Republican lawmakers are up in arms over the White House efforts to fight disinformation about the president's health care proposals. In a blog post, White House Director of New Media Macon Phillips asked people to report any stories floating around online that seemed "fishy" so they could rebut the false ones
There is a lot of disinformation about health insurance reform out there, spanning from control of personal finances to end of life care. These rumors often travel just below the surface via chain emails or through casual conversation. Since we can't keep track of all of them here at the White House, we're asking for your help. If you get an email or see something on the web about health insurance reform that seems fishy, send it to email@example.com.
GOP officials have taken the campaign personally. In a letter to the president, Sen. John Cornyn (R-Texas) wrote:
By requesting that citizens send "fishy" emails to the White House, it is inevitable that the names, email addresses, IP addresses, and private speech of U.S. citizens will be reported to the White House. You should not be surprised that these actions taken by your White House staff raise the specter of a data collection program. As Congress debates health care reform and other critical policy matters, citizen engagement must not be chilled by fear of government monitoring the exercise of free speech rights.

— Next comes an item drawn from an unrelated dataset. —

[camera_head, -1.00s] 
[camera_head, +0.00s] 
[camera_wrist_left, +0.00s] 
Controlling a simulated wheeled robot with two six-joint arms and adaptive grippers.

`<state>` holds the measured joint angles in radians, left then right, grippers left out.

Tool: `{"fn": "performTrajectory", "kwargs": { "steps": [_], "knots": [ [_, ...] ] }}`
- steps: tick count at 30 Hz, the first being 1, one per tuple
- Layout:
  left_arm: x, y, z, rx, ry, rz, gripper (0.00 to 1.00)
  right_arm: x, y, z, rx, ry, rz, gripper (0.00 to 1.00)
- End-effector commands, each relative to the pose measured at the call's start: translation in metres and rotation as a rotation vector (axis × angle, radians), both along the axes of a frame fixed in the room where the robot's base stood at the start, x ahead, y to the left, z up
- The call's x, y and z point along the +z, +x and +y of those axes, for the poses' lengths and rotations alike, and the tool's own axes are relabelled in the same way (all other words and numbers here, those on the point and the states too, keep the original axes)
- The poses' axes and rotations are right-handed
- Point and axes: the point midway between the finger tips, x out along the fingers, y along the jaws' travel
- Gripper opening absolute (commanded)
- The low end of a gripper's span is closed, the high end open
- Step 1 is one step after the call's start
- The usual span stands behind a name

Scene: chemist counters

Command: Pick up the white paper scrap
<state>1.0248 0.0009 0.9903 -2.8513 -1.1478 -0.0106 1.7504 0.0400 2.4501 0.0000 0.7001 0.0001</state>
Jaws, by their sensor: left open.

I can only imagine the level of justifiable outrage had your predecessor asked Americans to forward emails critical of his policies to the White House. I suspect that you would have been leading the charge in condemning such a program--and I would have been at your side denouncing such heavy-handed government action.
Of course, Cornyn was a staunch defender of President Bush's domestic spying program.
And Joe Pounder from House Minority Whip Eric Cantor's (R-Va.) office implied that they could be muzzled in an email: "This morning, the White House posted on their blog a note asking Americans to report anything they get or see about health care reform 'that seems fishy.' We'll keep sending stuff out but if we stop..."
However, RedState founder Erick Erickson claimed that "given the near certainty that no one will be stripping from e-mails the names of the people forwarding on the information, the White House is most likely engaged in illegal activity."
The White House says they are not compiling any email lists -- merely gathering the rumors so they know what's out there.